2.2.6 Evaluation Metrics
Evaluation metrics are used to evaluate the performance of the model after training. In contrast to cost functions that define the model’s training objective and guide its optimization process, evaluation metrics are applied post-training to evaluate the model’s performance on the validation or test sets. Evaluation metrics allow us to compare the performance of different models or assess the same model under varying hyperparameters. Different machine learning tasks use different evaluation metrics:
For regression tasks, common metrics include root mean squared error (RMSE), mean absolute error (MAE), and the R2 score (see Section 4.5). These metrics evaluate the difference between the predicted values and the actual target values.
For classification tasks, metrics like accuracy, precision, recall, F1 score, and the area under the ROC curve (AUC) are widely used (see Section 5.5). These metrics provide different insights into the classifier’s performance, such as its overall correctness or its ability to minimize false positives or false negatives.

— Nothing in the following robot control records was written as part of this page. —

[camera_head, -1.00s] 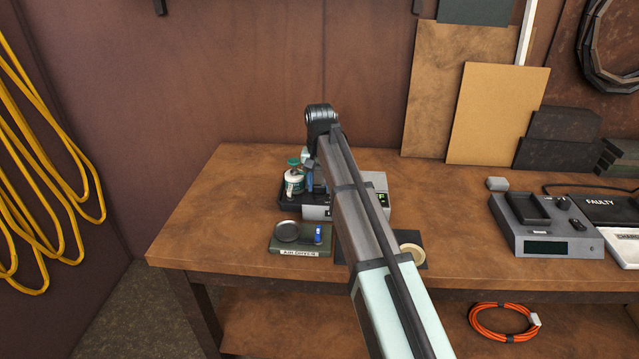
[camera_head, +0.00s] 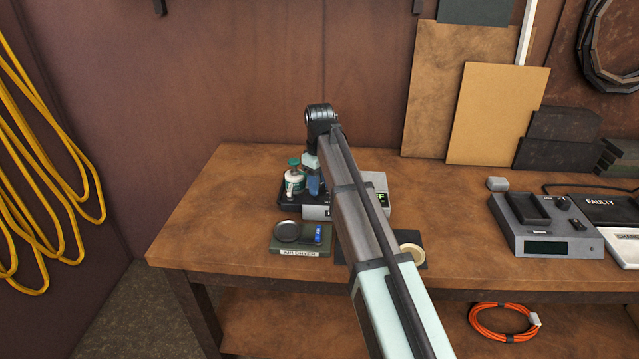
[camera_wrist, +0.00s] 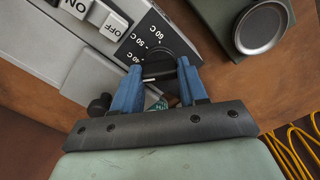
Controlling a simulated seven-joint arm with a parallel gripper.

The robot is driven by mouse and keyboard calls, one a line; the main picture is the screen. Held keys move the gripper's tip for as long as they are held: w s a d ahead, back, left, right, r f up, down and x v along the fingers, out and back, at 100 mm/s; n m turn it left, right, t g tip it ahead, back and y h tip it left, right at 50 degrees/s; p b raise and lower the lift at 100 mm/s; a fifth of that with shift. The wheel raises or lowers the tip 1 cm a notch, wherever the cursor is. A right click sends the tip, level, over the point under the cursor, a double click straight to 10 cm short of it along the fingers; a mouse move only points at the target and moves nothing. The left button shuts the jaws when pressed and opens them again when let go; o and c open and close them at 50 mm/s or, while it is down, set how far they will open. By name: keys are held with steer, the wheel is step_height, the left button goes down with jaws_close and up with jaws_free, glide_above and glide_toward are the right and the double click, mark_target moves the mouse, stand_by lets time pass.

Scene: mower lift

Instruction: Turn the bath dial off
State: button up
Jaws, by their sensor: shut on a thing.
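The bath dial (camera_wrist: 160,68) is a dark knob on a black plate with temperature marks, including 40 C, 50 C and 60 C, in the wrist view. My gripper (camera_wrist: 158,72) has blue fingers, one on each side of the dial, and is shut on it. Part of the dial and plate is hidden by the fingers. The grey bath unit (camera_wrist: 60,40) carries white ON and OFF buttons next to the plate. In the head view the bath unit (camera_head: 318,212) is mostly hidden behind my arm, and the dial cannot be made out.
A green-capped bottle (camera_head: 294,178) stands close beside my gripper. A green stand with a round dish (camera_head: 287,231) and a blue item sits in front. A tape roll (camera_head: 412,250) lies to the right. The bench between there and the grey charger (camera_head: 545,245) is clear.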

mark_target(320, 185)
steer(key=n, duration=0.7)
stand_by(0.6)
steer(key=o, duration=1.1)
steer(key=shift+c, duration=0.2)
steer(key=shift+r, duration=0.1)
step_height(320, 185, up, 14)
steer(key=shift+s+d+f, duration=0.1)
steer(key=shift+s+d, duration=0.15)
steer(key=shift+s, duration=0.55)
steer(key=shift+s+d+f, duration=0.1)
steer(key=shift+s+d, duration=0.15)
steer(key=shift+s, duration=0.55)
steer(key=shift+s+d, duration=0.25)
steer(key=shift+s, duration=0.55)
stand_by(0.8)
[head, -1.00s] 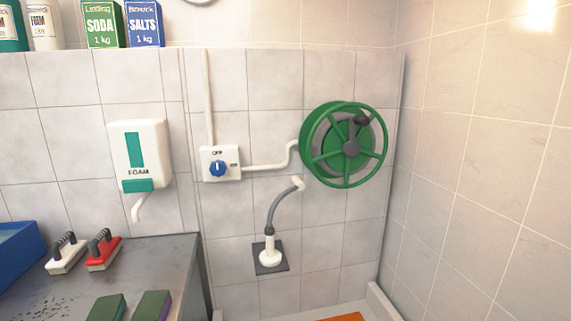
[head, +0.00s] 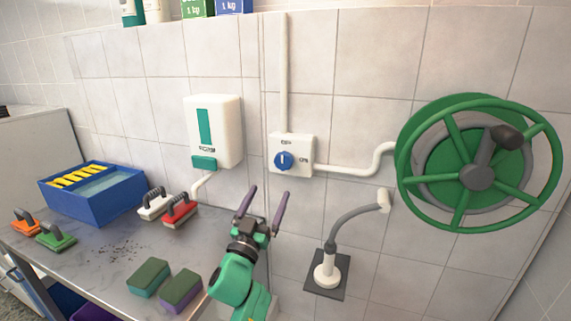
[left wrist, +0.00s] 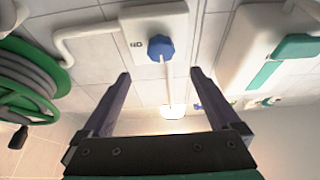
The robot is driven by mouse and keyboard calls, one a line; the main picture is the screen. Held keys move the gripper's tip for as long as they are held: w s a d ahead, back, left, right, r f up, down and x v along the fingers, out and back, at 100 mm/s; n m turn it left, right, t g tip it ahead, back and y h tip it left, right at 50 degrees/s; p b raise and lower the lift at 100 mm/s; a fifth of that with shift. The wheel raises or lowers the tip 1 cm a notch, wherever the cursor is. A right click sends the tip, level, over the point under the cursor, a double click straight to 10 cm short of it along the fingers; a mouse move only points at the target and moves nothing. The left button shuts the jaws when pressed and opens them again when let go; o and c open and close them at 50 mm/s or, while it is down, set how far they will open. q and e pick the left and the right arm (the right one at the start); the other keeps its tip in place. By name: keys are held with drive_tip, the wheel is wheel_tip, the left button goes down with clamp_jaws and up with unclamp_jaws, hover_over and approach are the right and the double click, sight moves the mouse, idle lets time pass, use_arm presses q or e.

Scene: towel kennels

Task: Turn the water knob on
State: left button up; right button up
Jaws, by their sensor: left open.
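The blue water knob (head: 284,161) sits on a white wall box (head: 306,155) with OFF and ON labels; its white mark points up towards OFF. In the left wrist view the knob (left wrist: 159,47) lies beyond the fingertips, between them from side to side. My left gripper (head: 263,201) is open and empty, below and a little left of the box, apart from the knob. The left wrist view also shows its two spread fingers (left wrist: 160,74). My right gripper is not in view.
A green hose reel (head: 475,165) is on the wall at right, joined by a white pipe. A foam dispenser (head: 213,130) hangs left of the box. The steel counter (head: 115,262) below holds brushes, sponges and a blue tub (head: 92,208).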

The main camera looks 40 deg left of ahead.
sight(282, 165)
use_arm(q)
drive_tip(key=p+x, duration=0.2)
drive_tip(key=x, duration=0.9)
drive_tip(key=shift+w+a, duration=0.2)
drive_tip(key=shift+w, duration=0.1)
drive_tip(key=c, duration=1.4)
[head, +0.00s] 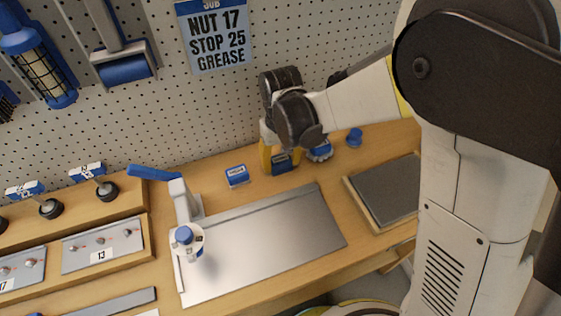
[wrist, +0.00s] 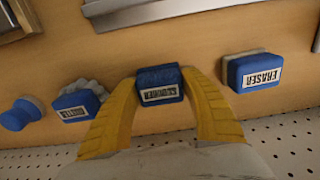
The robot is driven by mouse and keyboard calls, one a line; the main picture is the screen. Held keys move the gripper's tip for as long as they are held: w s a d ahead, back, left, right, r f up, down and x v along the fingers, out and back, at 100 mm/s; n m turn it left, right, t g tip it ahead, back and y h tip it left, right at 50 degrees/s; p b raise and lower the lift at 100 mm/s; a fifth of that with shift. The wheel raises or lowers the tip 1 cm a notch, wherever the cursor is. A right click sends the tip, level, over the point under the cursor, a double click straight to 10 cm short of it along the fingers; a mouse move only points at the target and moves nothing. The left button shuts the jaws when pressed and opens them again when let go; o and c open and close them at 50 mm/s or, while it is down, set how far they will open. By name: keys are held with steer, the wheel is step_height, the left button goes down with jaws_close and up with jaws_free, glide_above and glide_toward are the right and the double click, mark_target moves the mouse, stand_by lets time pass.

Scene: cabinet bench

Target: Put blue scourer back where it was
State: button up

In addition to the standard metrics, it is often necessary to develop custom metrics tailored to the specific requirements or business objectives of the problem domain. For example, when developing a recommender system for an e-commerce website, we may be interested in evaluating not only the accuracy of the system’s recommendations, but also how much these recommendations lead to increased sales. In this case, we may develop a custom metric such as sales conversion rate of recommended products, which measures the percentage of recommended products that resulted in a purchase.